▶ [DATA LINES]:
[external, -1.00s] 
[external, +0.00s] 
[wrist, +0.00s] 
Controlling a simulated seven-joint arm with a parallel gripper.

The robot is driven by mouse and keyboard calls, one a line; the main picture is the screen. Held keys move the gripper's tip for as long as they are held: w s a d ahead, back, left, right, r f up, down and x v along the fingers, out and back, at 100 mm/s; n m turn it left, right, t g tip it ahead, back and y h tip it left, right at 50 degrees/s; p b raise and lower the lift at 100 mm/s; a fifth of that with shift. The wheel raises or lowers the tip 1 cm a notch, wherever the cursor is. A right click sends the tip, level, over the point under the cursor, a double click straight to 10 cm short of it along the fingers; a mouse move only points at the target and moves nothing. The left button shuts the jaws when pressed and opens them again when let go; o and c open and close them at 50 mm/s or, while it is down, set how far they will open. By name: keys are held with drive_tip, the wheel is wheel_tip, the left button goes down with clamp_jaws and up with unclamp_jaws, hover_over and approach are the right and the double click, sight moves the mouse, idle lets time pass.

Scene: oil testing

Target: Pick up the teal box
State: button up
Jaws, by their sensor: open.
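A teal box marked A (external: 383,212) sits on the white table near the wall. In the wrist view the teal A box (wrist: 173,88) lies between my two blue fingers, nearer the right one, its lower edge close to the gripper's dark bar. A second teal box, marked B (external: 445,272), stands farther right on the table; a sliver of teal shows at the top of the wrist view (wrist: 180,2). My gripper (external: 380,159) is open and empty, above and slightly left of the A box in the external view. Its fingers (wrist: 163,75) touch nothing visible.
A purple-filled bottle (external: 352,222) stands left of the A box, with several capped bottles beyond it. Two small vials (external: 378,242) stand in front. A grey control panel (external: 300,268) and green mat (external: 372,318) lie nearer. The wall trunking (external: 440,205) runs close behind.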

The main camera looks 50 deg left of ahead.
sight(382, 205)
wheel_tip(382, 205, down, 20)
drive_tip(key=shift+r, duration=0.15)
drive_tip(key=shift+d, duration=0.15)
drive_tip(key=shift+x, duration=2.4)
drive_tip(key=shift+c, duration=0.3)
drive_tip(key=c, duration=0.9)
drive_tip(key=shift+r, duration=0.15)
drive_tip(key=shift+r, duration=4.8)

▶ [WRITTEN EXERCISE]: Copy all the lines, exactly.

▶ [WORKED ANSWER]:
[external, -1.00s] 
[external, +0.00s] 
[wrist, +0.00s] 
Controlling a simulated seven-joint arm with a parallel gripper.

The robot is driven by mouse and keyboard calls, one a line; the main picture is the screen. Held keys move the gripper's tip for as long as they are held: w s a d ahead, back, left, right, r f up, down and x v along the fingers, out and back, at 100 mm/s; n m turn it left, right, t g tip it ahead, back and y h tip it left, right at 50 degrees/s; p b raise and lower the lift at 100 mm/s; a fifth of that with shift. The wheel raises or lowers the tip 1 cm a notch, wherever the cursor is. A right click sends the tip, level, over the point under the cursor, a double click straight to 10 cm short of it along the fingers; a mouse move only points at the target and moves nothing. The left button shuts the jaws when pressed and opens them again when let go; o and c open and close them at 50 mm/s or, while it is down, set how far they will open. By name: keys are held with drive_tip, the wheel is wheel_tip, the left button goes down with clamp_jaws and up with unclamp_jaws, hover_over and approach are the right and the double click, sight moves the mouse, idle lets time pass.

Scene: oil testing

Target: Pick up the teal box
State: button up
Jaws, by their sensor: open.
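A teal box marked A (external: 383,212) sits on the white table near the wall. In the wrist view the teal A box (wrist: 173,88) lies between my two blue fingers, nearer the right one, its lower edge close to the gripper's dark bar. A second teal box, marked B (external: 445,272), stands farther right on the table; a sliver of teal shows at the top of the wrist view (wrist: 180,2). My gripper (external: 380,159) is open and empty, above and slightly left of the A box in the external view. Its fingers (wrist: 163,75) touch nothing visible.
A purple-filled bottle (external: 352,222) stands left of the A box, with several capped bottles beyond it. Two small vials (external: 378,242) stand in front. A grey control panel (external: 300,268) and green mat (external: 372,318) lie nearer. The wall trunking (external: 440,205) runs close behind.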

The main camera looks 50 deg left of ahead.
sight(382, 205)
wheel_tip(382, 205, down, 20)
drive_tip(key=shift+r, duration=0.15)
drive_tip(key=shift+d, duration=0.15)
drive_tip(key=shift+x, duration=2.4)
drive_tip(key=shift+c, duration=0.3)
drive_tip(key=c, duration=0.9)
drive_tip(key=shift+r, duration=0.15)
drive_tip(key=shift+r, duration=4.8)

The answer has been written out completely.